◆ Set problem ◆
Please copy every line of the records below that holds the word "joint".

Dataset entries
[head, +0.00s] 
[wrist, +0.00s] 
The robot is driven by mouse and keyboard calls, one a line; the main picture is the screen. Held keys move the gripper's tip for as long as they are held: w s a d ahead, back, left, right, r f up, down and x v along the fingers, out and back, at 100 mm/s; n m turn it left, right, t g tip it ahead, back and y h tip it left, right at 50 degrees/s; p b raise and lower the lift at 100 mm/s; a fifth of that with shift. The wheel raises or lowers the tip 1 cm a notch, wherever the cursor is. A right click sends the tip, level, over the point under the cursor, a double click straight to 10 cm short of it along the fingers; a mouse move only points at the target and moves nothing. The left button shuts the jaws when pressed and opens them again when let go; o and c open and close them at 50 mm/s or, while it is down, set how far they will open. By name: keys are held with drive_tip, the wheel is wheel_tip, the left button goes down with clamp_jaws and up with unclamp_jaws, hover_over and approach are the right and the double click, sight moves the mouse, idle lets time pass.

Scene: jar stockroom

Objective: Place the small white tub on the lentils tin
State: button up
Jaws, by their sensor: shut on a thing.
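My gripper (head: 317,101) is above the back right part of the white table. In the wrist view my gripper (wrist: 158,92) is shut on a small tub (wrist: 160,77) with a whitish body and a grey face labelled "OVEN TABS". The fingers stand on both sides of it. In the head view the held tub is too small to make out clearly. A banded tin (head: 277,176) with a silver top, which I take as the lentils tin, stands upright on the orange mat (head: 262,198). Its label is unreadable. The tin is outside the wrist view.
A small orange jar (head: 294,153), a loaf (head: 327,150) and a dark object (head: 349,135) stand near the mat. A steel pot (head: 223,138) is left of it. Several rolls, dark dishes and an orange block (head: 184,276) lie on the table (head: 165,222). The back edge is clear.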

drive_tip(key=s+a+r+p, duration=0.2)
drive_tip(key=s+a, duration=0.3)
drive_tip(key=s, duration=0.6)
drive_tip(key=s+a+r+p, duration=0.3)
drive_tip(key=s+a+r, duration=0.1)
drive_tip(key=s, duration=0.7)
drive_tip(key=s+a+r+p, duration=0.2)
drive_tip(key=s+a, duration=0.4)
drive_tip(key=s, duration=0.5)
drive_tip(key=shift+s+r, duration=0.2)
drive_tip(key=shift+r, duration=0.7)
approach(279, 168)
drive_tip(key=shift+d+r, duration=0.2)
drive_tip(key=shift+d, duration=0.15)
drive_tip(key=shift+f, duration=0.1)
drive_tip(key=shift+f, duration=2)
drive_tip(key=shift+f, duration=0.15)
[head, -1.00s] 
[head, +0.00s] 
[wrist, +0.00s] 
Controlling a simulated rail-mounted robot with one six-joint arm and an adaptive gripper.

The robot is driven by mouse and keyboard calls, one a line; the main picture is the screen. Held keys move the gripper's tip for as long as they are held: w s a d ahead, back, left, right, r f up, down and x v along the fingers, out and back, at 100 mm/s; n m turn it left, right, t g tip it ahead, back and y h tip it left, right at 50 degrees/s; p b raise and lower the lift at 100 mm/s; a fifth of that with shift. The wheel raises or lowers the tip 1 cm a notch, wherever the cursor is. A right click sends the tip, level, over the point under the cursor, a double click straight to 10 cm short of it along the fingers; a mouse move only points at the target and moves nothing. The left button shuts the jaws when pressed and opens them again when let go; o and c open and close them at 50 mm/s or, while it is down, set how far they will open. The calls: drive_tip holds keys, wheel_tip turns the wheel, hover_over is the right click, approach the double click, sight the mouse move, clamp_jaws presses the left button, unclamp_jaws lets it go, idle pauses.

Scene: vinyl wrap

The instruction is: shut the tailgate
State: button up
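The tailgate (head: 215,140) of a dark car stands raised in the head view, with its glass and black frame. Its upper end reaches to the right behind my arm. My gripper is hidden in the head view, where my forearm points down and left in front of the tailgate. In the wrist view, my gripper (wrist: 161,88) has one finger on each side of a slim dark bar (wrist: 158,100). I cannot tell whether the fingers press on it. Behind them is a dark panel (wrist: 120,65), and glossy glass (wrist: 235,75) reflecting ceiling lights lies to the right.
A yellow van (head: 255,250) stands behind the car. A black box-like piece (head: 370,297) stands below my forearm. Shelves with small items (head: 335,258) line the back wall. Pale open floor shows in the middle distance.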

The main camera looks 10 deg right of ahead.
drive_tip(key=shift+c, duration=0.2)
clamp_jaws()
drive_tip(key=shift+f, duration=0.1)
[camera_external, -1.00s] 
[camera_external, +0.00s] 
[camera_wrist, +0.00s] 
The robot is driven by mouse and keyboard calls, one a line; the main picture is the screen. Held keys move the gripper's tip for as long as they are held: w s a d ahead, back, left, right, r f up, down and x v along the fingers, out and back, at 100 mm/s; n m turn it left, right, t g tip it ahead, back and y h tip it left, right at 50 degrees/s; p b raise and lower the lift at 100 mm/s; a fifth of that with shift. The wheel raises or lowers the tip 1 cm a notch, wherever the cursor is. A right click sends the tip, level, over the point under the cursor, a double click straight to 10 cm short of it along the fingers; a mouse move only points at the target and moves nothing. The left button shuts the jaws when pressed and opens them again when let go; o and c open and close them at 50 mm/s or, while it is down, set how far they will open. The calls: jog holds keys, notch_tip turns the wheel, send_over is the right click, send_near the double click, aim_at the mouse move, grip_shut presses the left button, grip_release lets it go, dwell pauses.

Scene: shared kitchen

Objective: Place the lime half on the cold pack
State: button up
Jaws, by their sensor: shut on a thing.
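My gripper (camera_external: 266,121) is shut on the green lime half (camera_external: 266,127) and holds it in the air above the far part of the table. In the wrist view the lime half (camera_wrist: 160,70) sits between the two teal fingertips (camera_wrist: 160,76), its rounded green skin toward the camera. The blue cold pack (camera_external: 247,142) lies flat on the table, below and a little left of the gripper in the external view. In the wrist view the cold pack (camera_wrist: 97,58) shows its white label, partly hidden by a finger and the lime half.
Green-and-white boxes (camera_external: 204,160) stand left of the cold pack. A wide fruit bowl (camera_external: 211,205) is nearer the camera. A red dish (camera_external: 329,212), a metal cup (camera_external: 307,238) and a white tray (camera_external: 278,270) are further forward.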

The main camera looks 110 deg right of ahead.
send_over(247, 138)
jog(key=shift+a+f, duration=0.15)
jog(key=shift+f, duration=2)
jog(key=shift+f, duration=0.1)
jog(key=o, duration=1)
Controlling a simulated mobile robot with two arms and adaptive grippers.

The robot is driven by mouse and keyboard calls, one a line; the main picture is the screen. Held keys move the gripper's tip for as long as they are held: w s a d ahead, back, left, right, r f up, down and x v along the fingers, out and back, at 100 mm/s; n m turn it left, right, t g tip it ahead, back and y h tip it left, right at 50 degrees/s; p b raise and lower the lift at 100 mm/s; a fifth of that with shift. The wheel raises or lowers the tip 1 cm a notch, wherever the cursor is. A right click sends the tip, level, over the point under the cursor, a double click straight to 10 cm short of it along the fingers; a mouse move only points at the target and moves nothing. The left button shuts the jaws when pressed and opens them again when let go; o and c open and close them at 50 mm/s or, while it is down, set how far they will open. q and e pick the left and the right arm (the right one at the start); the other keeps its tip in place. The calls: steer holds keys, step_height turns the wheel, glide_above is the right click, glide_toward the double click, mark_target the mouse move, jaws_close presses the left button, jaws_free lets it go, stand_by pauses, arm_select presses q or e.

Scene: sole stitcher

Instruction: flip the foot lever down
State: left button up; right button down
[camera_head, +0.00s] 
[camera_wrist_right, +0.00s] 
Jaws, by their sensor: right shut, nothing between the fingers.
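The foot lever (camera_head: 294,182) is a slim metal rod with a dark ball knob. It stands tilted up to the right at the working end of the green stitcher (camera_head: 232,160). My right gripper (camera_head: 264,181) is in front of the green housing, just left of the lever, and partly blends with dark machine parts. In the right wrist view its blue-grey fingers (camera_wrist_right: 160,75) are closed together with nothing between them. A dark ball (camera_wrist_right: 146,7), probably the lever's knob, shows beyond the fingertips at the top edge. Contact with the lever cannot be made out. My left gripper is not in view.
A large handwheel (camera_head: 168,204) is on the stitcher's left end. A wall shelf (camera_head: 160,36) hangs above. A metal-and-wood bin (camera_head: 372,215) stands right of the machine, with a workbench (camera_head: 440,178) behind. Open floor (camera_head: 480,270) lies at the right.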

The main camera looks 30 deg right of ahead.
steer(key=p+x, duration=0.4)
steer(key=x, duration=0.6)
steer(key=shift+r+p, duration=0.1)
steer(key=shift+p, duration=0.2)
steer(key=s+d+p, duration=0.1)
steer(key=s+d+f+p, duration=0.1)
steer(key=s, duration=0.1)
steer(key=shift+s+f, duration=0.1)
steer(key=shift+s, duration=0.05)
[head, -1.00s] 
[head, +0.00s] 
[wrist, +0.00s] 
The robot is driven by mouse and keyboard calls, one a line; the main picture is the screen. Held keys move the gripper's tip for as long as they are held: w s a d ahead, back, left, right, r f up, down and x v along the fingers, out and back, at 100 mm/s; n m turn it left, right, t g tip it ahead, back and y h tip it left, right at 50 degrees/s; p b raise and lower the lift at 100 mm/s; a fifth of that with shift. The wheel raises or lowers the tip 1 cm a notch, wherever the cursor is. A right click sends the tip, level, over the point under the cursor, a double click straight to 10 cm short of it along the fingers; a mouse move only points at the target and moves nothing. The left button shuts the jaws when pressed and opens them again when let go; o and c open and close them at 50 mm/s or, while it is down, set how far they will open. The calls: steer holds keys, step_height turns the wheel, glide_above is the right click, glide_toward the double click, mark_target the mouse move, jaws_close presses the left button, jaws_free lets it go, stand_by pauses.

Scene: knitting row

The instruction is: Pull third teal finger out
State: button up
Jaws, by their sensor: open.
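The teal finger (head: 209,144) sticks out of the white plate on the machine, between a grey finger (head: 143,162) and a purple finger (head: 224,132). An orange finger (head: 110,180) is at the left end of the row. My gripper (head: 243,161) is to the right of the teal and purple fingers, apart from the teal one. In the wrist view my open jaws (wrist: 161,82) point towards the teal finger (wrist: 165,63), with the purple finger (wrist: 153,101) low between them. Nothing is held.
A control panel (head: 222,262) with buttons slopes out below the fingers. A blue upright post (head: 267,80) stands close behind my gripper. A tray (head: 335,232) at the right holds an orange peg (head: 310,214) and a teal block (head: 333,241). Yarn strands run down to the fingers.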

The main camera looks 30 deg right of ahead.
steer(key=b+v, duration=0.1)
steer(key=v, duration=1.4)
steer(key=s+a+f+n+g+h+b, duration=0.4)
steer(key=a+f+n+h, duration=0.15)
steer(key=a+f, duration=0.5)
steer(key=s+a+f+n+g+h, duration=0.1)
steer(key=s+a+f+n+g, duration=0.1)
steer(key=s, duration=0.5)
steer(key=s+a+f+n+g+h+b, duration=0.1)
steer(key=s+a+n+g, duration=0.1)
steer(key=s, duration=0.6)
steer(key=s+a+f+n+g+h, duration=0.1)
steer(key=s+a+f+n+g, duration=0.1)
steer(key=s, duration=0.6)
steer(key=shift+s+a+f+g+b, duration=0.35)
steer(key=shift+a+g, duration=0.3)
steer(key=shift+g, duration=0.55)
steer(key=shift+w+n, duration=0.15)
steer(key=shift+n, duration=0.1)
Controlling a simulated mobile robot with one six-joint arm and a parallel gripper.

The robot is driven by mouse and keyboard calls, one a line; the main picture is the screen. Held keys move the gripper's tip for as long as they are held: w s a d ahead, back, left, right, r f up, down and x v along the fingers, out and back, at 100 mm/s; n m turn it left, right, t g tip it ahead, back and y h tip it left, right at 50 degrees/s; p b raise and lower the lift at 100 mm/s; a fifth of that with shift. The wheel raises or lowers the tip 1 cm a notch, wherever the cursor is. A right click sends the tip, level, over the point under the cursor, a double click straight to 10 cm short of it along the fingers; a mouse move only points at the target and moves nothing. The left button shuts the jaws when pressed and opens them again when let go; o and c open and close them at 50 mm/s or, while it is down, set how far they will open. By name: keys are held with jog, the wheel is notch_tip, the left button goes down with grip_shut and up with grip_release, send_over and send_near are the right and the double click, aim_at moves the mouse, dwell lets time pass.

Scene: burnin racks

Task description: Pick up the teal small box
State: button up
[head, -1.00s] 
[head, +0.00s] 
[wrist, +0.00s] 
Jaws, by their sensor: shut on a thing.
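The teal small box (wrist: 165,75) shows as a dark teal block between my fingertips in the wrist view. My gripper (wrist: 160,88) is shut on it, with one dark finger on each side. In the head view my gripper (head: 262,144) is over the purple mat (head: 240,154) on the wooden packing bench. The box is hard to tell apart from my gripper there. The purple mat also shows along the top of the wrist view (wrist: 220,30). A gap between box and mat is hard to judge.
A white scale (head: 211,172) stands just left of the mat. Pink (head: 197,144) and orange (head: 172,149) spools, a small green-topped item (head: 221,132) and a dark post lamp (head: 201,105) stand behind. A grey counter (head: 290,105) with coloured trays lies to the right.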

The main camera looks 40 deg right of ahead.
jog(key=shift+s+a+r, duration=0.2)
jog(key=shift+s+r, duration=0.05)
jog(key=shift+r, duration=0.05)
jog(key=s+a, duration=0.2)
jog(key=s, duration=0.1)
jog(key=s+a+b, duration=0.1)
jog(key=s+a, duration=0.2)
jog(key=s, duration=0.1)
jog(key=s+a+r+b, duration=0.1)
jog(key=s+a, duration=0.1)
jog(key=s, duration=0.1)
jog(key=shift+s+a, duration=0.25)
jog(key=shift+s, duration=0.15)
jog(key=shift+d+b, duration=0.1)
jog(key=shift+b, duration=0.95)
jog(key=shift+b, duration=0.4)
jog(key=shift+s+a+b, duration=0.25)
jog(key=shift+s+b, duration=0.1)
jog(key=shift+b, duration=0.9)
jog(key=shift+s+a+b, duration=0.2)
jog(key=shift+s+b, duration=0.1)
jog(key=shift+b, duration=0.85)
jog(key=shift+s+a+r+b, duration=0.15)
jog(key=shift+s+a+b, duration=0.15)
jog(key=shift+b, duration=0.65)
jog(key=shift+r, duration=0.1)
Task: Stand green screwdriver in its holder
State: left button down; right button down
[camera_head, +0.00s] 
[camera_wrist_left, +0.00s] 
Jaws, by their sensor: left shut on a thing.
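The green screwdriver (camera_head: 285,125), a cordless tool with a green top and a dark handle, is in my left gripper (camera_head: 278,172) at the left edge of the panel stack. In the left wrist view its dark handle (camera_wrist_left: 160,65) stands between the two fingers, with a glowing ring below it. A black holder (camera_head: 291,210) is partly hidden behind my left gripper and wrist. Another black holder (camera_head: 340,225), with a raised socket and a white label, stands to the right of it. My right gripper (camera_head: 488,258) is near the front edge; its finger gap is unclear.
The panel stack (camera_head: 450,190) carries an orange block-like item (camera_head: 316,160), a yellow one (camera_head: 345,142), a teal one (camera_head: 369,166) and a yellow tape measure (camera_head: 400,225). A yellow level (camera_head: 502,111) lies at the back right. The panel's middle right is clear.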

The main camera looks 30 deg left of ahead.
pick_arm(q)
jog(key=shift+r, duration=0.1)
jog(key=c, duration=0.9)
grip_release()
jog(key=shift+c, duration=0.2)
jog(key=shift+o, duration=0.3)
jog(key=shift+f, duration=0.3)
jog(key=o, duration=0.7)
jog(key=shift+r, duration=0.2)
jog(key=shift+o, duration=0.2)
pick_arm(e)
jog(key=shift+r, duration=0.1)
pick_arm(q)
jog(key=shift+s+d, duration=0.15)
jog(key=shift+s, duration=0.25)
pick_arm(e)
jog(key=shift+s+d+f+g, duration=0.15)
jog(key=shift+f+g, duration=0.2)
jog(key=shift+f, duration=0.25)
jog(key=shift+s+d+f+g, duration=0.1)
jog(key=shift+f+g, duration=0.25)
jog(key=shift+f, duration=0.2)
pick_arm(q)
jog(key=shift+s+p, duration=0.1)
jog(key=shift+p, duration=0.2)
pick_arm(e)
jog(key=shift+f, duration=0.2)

◆ Complete output ◆
Controlling a simulated rail-mounted robot with one six-joint arm and an adaptive gripper.
Controlling a simulated mobile robot with one six-joint arm and a parallel gripper.

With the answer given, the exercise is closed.